A patent is an exclusionary right granted by the Commonwealth to the patentee. The right that’s granted is the right to stop others from practising the invention that’s the subject of the patent.
When a patent is granted the patent office in the country in question issues a “Deed of Letters Patent”. In Australia, IP Australia is the government body responsible for checking that patent applications comply with the Patents Act. If it finds that the application is compliant then it will grant the patent and issue its own Deed.
The extent of the IP right conferred by a granted patent is defined by a series of concise statements called ‘claims’ that appear at the end of the patent specification. In the event of infringement litigation a Court will closely examine the claims to determine if their scope is broad enough to read on to an allegedly infringing product. If the product in question falls within the scope of at least one claim then patent infringement will be deemed to have occurred.
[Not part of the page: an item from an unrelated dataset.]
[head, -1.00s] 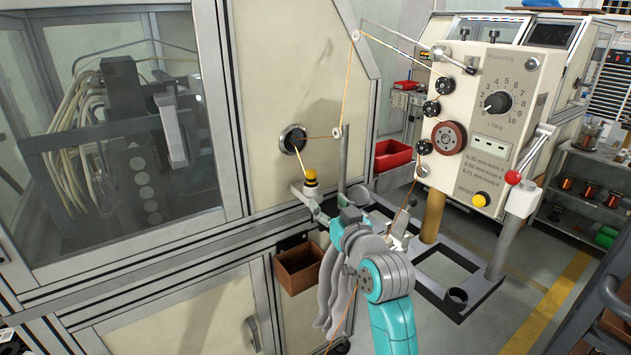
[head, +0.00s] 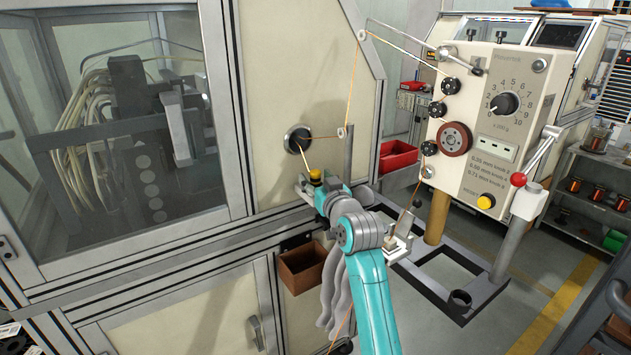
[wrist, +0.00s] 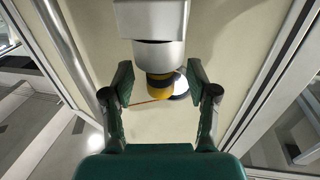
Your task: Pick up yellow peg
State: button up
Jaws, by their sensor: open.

Apart from the claims, patent specifications usually have an initial section explaining the problem that the inventor has set out to solve. There then follows a section, typically having wording similar to the claims, summarising the critical elements of the invention.
Immediately before the claims there usually appears a description of a preferred version of the invention in sufficient detail for a person “skilled in the art” to understand and perform the invention.
The term of a standard Australian patent is 20 years. Renewal fees are payable on the fifth anniversary of the patent application date and annually for the rest of the term.
To read about the patent examination process, click here.
How Much do patents cost?
Typically between about $4,000 and $5,500 to prepare a provisional patent application for a reasonably straightforward invention. You should budget for $8,500 to $11,000 overall to obtain a granted Australian patent over a period of four years. Costs will be greater if the invention is particularly complex or if difficulties are encountered during examination of the patent application.
Renewal fees are payable for both innovation and standard patents.
How long does it take to prepare a patent application?
The answer to this question depends on present workload, the amount of information you can provide your attorney with and how complex the invention is. Usually your attorney will be able to prepare a patent application in one to three weeks. It may be possible to prepare the application more quickly in the event of an emergency such as imminent publication.